Part VII: Christian Vikings, Godly Explorers, and Strange Bacon

Foster argued for the supremacy of the Christian faith in history. Rome was an unjust empire, but it now lies in ruins, whereas Christianity has risen from the catacombs to become a major world religion. As proof of its supremacy, Foster claimed that Christianity is the only truly world religion, having spread to multiple continents.

Um, Marshall? Islam and Buddhism would like to have a word with you, I thought.

Christianity allegedly exerted a “civilizing influence” over the ancient world, persuading people to give up their “pagan ways”. He likened ancient Christian evangelists to explorers, spreading Christianity far and wide. In the 15th and 16th centuries, “God put all the pieces together” following the Christianization of Europe, he claimed. Europe had lost its missionary zeal, much like modern America, he argued, and “God was going to shake up the troops”. This alleged shake-up took the form of the “Muslim hordes”, first unleashed in the 7th century, then later surging as the Ottoman Turks. After the Byzantine empire, the “greatest culture of the world”, fell to the Ottomans, many Europeans thought they were facing a “countdown to Armageddon”, he claimed. By frightening Christian Europe and forcing it out of its comfort zone, God was allegedly disciplining Europe and setting the stage for later exploration.

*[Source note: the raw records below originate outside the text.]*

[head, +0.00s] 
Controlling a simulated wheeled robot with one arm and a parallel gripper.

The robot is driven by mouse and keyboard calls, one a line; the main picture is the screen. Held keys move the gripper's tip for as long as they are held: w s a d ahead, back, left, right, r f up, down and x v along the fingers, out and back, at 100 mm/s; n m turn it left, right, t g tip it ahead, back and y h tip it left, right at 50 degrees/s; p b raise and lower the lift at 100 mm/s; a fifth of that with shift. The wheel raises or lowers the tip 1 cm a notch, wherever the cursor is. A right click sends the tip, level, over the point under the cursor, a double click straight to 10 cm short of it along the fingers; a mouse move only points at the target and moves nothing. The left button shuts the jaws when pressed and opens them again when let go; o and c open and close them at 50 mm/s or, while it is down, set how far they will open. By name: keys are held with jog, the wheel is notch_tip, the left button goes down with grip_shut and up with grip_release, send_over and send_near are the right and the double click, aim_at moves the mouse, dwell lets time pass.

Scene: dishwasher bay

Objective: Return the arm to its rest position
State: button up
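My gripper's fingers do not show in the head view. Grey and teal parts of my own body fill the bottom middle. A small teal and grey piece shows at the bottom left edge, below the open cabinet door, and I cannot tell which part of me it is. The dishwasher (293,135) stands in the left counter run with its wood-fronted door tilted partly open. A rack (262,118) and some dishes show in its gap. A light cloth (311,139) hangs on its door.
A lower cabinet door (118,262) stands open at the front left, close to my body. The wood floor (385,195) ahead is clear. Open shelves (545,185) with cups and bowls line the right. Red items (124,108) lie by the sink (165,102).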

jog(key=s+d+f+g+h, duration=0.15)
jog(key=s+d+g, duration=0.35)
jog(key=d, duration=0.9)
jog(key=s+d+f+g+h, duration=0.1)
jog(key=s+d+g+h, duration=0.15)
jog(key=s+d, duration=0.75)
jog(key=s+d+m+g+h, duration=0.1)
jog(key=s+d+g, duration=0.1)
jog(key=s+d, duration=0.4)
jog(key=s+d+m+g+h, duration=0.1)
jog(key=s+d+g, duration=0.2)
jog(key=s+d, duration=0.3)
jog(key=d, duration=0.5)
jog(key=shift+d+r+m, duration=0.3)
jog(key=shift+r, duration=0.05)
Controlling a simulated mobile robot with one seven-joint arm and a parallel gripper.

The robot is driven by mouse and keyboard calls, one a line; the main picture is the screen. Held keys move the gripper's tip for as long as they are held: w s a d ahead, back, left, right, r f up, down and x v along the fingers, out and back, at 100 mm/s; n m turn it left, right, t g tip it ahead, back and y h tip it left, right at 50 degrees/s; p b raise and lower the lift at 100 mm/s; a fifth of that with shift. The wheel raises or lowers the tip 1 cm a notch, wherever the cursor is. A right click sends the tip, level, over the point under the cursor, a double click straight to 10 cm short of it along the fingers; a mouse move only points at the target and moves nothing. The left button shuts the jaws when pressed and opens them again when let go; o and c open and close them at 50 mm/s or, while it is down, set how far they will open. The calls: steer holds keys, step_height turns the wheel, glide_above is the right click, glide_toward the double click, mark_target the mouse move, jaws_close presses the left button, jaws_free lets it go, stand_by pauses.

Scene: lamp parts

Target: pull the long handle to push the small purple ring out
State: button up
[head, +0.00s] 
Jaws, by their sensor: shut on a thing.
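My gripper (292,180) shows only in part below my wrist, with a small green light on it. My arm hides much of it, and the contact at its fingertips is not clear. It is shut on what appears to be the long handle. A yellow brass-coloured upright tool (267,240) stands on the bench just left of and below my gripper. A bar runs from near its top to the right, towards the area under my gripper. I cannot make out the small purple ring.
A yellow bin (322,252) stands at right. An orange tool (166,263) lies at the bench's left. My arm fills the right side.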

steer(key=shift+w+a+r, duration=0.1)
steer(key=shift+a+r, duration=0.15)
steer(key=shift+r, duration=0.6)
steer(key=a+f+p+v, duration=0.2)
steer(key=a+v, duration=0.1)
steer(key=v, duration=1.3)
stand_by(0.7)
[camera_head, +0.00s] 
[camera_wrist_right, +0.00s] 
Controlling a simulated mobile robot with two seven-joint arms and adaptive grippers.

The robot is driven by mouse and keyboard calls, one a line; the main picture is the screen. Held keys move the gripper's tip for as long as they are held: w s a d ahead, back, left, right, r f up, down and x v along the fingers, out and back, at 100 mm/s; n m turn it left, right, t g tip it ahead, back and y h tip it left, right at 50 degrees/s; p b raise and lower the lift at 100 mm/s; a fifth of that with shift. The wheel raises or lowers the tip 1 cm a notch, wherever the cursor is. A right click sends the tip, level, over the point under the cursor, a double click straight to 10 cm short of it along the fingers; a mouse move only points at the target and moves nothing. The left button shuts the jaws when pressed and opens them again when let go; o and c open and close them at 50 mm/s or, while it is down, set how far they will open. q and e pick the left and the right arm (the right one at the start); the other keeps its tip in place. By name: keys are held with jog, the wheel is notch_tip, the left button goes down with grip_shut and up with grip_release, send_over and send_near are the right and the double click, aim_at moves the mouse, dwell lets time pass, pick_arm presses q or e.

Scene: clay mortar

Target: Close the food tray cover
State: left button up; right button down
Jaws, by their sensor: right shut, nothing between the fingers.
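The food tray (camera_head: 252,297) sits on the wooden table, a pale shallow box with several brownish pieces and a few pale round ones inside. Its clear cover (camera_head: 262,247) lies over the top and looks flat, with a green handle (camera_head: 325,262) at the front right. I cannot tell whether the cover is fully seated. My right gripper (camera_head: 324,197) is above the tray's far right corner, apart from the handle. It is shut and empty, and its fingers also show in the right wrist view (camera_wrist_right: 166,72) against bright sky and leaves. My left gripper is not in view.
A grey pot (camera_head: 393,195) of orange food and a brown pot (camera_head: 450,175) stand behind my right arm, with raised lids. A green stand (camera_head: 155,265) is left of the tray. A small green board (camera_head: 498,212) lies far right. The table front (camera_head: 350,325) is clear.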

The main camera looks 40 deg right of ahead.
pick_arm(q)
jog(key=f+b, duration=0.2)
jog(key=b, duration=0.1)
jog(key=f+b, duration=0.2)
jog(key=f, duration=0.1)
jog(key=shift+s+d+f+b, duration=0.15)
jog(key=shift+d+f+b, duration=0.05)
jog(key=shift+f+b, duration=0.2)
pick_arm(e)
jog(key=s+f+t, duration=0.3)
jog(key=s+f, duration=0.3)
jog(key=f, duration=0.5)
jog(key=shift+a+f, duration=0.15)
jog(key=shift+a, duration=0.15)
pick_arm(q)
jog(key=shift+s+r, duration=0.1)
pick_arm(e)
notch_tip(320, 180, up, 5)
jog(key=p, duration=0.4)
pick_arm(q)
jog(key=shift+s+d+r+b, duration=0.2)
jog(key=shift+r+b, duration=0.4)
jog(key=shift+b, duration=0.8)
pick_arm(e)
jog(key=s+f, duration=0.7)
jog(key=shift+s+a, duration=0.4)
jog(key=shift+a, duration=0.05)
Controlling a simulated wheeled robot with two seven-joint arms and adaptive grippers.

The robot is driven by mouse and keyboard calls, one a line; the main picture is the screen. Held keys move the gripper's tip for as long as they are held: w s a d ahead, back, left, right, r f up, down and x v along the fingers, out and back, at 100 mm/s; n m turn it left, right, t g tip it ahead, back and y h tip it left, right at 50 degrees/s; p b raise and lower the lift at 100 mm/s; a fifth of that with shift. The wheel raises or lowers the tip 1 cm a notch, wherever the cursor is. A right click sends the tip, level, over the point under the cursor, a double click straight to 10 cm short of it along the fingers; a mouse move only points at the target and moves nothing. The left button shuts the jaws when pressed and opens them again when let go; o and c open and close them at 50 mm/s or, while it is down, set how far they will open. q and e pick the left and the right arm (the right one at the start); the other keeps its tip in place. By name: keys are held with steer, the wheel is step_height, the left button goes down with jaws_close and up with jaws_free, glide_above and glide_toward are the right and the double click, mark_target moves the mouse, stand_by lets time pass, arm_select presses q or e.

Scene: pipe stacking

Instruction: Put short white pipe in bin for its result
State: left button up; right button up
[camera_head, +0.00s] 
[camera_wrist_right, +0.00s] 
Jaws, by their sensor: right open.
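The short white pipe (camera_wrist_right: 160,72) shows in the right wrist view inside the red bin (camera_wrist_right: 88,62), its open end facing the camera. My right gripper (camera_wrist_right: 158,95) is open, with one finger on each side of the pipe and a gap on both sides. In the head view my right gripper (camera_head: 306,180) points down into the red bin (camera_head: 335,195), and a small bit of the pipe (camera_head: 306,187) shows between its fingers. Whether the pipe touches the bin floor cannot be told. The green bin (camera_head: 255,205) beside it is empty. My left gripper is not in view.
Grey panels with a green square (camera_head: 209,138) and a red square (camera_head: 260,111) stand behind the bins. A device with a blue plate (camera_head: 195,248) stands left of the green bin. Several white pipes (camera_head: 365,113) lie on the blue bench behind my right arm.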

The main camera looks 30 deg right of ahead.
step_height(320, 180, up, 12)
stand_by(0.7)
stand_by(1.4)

Part VIII: Closing Thoughts

I’ve infiltrated several Religious Right events for Republic of Gilead over the years, but none left me as drained as the History of America Mega-Conference. The fundamentalism and revisionist history pervading the conference was difficult to digest, but it offered me a glimpse into an disquieting homeschooling subculture.

. . .

As I listened to workshop after workshop on revisionist history, my heart broke for the children being raised in fundamentalist homeschooling households. The vision of the world they were receiving was incomplete and inaccurate, and I worried about how they would integrate into the larger society as young adults. Would they have the curiosity and will to seek out fresh perspectives and new information, or would they be weighed down by the propaganda of their youth?